Der Verfassungsgerichtshof vertritt in ständiger Rechtsprechung (VfSlg. 7377/1974, 8145/1977, 8146/1977, 10427/1985) die Auffassung, daß ein nach den Bestimmungen des WaffengebrauchsG 1969, BGBl. 149/1969 idF BGBl. 422/1977, zulässiger Waffengebrauch (gegen Menschen) im Rahmen exekutiver Zwangsbefugnisse nicht als unmenschliche oder erniedrigende Behandlung iS des Art3 MRK angesehen werden kann.
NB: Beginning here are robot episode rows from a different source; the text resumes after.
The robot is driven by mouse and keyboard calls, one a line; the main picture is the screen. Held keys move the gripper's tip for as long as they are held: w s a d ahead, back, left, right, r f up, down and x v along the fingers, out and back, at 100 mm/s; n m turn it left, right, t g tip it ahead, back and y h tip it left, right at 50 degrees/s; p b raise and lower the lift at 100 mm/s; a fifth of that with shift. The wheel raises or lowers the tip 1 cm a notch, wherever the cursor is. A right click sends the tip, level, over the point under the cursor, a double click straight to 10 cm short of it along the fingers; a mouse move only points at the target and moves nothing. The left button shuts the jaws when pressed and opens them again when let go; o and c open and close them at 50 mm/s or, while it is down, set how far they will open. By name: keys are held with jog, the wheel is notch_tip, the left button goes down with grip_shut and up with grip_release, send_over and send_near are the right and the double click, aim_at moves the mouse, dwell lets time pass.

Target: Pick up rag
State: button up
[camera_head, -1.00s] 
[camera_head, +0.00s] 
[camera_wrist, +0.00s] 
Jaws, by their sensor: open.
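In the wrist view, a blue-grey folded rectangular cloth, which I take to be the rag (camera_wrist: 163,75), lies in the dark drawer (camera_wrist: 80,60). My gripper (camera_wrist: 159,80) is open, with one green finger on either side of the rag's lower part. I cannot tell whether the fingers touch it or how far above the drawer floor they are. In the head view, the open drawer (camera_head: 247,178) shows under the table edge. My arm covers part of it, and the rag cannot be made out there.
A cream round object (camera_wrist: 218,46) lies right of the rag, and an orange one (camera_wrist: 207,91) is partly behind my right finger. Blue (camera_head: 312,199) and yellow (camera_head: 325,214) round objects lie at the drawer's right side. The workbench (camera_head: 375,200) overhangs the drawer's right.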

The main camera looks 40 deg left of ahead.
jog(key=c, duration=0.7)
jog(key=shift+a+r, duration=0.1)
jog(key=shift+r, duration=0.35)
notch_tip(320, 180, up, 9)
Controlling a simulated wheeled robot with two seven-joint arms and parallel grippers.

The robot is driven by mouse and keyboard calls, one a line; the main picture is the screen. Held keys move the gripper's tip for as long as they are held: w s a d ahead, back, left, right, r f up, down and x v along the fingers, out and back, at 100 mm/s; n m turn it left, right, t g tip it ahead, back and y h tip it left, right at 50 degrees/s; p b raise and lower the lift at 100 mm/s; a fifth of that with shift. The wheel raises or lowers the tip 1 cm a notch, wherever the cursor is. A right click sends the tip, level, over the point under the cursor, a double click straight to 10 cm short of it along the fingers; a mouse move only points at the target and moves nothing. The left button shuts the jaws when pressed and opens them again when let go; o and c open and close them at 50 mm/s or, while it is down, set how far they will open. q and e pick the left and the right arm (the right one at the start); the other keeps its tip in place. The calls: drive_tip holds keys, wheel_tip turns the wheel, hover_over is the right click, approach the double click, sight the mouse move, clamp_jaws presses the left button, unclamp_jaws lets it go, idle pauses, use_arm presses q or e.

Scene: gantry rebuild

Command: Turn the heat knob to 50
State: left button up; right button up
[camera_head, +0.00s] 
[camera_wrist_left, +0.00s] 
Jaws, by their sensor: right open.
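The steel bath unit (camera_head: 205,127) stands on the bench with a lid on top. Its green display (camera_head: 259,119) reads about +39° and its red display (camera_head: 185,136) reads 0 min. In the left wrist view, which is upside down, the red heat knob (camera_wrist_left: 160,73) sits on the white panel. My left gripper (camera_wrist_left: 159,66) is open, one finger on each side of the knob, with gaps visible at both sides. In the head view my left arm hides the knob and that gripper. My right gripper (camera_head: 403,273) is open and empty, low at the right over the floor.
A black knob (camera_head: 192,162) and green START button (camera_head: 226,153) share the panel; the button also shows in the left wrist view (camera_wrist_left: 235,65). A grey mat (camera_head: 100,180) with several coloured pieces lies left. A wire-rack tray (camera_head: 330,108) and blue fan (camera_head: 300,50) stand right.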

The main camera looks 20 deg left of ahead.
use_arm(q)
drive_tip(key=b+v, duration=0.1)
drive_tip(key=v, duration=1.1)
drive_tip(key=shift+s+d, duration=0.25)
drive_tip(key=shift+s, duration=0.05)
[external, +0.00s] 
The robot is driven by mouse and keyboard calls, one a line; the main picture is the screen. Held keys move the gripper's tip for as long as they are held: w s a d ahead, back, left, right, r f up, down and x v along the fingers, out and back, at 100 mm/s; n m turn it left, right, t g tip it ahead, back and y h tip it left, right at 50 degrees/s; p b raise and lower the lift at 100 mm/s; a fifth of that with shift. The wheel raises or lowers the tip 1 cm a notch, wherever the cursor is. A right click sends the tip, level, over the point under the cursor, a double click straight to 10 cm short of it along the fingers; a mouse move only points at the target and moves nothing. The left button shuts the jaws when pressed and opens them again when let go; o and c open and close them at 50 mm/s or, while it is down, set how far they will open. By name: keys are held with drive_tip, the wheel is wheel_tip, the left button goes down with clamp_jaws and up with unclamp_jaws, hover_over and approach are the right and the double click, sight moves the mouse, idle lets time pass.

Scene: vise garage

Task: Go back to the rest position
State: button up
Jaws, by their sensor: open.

Gleiches gilt für einen - gegen Menschen gerichteten - scharfen Einsatz eines Diensthundes (als Mittel, dessen Wirkung der einer Waffe gleichkommt), wenn die Voraussetzungen der Vorschriften des §10 WaffengebrauchsG 1969 erfüllt sind.
Ein - wie hier - offenkundig gegen das WaffengebrauchsG 1969 verstoßender (Dienst-)Hundeeinsatz verletzt nicht bereits zwingend Art3 MRK. Der Verfassungsgerichtshof geht aber davon aus, daß eine derartige gesetzwidrige Verwendung eines Diensthundes im allgemeinen als Akt, dem eine die Menschenwürde beeinträchtigende gröbliche Mißachtung des Betroffenen als Person innewohnt (vgl. dazu VfSlg. 8145/1977 uam.), und damit als unmenschliche und erniedrigende Behandlung iS des Art3 MRK zu werten ist: Wenn auch Diensthunde darauf abgerichtet sind, die verfolgte Person in möglichst glimpflicher Weise zu stellen (und angriffs-, widerstands- oder fluchtunfähig zu machen), beruht die Wirkung ihres Einsatzes doch auf der Unberechenbarkeit des im Kampf meist überlegenen Tieres aus dem Blickwinkel des Angegriffenen, der sich mit ihm - unabhängig von den Absichten des den Hund einsetzenden Beamten - auf dieselbe Stufe gestellt sieht.
Dieser erniedrigende Charakter kann zwar im Einzelfall durch besondere, den enggezogenen Bedingungen des §10 WaffengebrauchsG 1969 bedeutungs- und gewichtsmäßig gleichzuhaltende Gründe aufgewogen werden, doch liegen solche Gründe hier nicht vor.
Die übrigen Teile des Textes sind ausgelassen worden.